09-13-2006 04:33 AM
I have no solution either, but I have the same problem on a Dell Latitude D800 running LV7.1, transmitting on a serial port at 115'200 baud. I realize this post is not helpful, but since it's yet another Dell, it might be another confirmation that the problem is with the computer rather than with the program.
cheers
Martin
09-14-2006 04:05 PM
Hello,
Along with your serial communication's specific parameters (amount of data and the baud rate, for example), overrun errors can depend on the speed and memory of the computer system. If the computer's speed and memory are not able to keep up with the higher baud rate, some possible fixes to consider include:
1) Read more data from the port at a time
2) Read from the port more often (this could be affected by any other time-consuming operations/code that run between reads)
3) You can experiment with increasing the buffer size by using the "VISA Set I/O Buffer Size.vi". However, this may only delay the time it takes for the buffer overrun to occur. Please refer to the following KnowledgeBase or the VI's help file (where there is a link to a shipping example that uses the VI) for more information:
Setting the Serial Port Buffer Size for Receiving or Transmitting Data with VISA
4) You can monitor the data on the port using the "VISA Bytes at Serial Port" VI/property node on the Serial function palette. This might help you highlight the difference between two different systems and how they are handling the same amount of data on their serial ports. Another very useful VISA troubleshooting tool that might help in the same way is the NI-SPY utility. NI-SPY can "track the calls your application makes to National Instruments test and measurement drivers (NI-VISA). It highlights functions that return errors so you can spot functions that failed quickly. NI-Spy can also log these functions to disk so you can check them after the capture of data.
Daryl E
National Instruments
Applications Engineer
09-14-2006 04:43 PM
09-15-2006 08:08 AM
09-15-2006 09:27 AM
I would also like to stress (like others in this thread) that this does not seem to be a problem of reading the buffer too infrequently. My labview program is essentially doing nothing else than reading the data, and it's doing this on a centrino 1.5GHz system (or something very close to this, i'd have to look up the actual frequency). at any rate, the computer is by far fast enough to read the data.

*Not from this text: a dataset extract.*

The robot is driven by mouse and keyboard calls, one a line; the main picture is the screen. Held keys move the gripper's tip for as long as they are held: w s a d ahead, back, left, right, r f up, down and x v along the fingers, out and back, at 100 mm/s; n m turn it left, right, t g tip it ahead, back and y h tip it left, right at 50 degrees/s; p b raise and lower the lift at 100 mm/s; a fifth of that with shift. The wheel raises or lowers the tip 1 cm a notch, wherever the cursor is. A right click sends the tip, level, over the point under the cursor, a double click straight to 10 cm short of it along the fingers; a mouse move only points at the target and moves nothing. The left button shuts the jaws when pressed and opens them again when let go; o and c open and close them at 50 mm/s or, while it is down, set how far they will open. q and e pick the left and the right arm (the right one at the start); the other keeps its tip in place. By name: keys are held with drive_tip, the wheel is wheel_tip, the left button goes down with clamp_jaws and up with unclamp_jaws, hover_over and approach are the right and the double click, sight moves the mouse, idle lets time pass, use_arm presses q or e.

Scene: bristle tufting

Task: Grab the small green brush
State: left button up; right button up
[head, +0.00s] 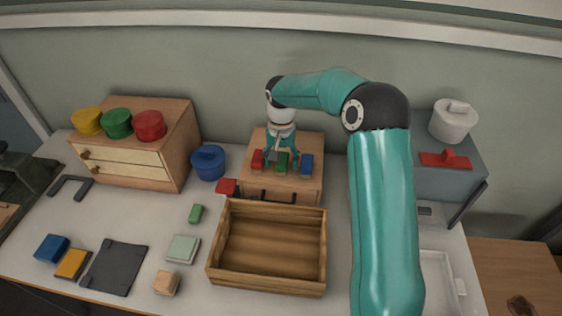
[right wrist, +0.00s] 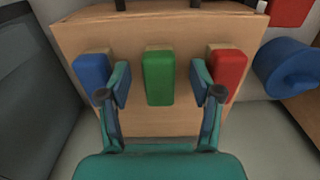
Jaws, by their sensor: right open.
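The small green brush (head: 282,168) sits on top of a wooden block (head: 258,187), between a red brush (head: 257,160) and a blue brush (head: 307,165). My right gripper (head: 283,155) is open over the block. In the right wrist view the green brush (right wrist: 158,78) stands between the two spread fingers of my right gripper (right wrist: 160,88), with a gap on each side. There the blue brush (right wrist: 90,72) is outside the left finger and the red brush (right wrist: 227,70) outside the right one. My left gripper is not in view.
An open wooden tray (head: 268,284) stands in front of the block. A blue pot (head: 208,163) and a small red item (head: 226,187) are to its left. A green block (head: 196,213) lies on the table. A drawer cabinet (head: 180,150) stands at the back left.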

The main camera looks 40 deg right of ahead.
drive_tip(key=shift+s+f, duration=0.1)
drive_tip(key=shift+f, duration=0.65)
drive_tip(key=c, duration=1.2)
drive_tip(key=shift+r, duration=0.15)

To really make sure that this is the case, I displayed the number of bytes at the serial port on my VI's front panel, so I can see whether the buffer fills up or not, and I can see how large the number is when the program crashes. It turns out that the number of bytes at serial port is always very little (a few 100 at most), and when it finally crashed, there were about 700 bytes there. I did this with the standard 4K buffer, and also with an enlarged 64K buffer - same result.
I finally "solved" my problem by simply disabling automatic error handling in the VI - so now the error might occur once every few minutes, but all that might happen is that I lose some data points - which in my application is uncritical.
best regards
Martin
06-22-2007 07:06 AM
For what it's worth to anyone reading this thread...
We've seen a similar problem with intermittent buffer overrun errors when the buffers clearly weren't full. We found that the VISA flush vi wasn't always clearing the buffer full status. Using two flushes in sequence seemed to fix the problem.
09-02-2009 01:24 AM - edited 09-02-2009 01:27 AM
Hi all,
To add to the frustration and confusion; I have this problem on my 4-NI-USB/232 box, but not on my Dell computer port. However, we have this problem on another DELL com-port though.
I can provoke this error using the erroraneous box anywhere, and using a "good" box will make it work anywhere... So could this be something related to the actual RS232/UART chips that has gotten some kind of hickup?